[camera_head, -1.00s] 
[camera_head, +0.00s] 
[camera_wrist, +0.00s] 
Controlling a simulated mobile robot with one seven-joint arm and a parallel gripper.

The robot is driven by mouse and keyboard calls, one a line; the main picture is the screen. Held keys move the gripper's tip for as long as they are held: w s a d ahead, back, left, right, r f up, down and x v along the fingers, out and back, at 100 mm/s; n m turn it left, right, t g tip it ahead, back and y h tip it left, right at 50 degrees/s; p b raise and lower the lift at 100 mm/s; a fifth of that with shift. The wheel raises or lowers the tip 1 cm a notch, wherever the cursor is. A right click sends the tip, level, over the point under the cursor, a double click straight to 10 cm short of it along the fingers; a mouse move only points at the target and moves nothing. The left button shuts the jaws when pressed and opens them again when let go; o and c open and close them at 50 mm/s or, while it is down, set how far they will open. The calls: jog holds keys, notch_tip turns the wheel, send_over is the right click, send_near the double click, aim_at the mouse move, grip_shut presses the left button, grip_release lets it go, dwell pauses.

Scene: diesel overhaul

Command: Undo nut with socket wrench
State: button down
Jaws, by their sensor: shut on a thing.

=======

Quote the data above in full, changing nothing.

Answer to the problem —
[camera_head, -1.00s] 
[camera_head, +0.00s] 
[camera_wrist, +0.00s] 
Controlling a simulated mobile robot with one seven-joint arm and a parallel gripper.

The robot is driven by mouse and keyboard calls, one a line; the main picture is the screen. Held keys move the gripper's tip for as long as they are held: w s a d ahead, back, left, right, r f up, down and x v along the fingers, out and back, at 100 mm/s; n m turn it left, right, t g tip it ahead, back and y h tip it left, right at 50 degrees/s; p b raise and lower the lift at 100 mm/s; a fifth of that with shift. The wheel raises or lowers the tip 1 cm a notch, wherever the cursor is. A right click sends the tip, level, over the point under the cursor, a double click straight to 10 cm short of it along the fingers; a mouse move only points at the target and moves nothing. The left button shuts the jaws when pressed and opens them again when let go; o and c open and close them at 50 mm/s or, while it is down, set how far they will open. The calls: jog holds keys, notch_tip turns the wheel, send_over is the right click, send_near the double click, aim_at the mouse move, grip_shut presses the left button, grip_release lets it go, dwell pauses.

Scene: diesel overhaul

Command: Undo nut with socket wrench
State: button down
Jaws, by their sensor: shut on a thing.

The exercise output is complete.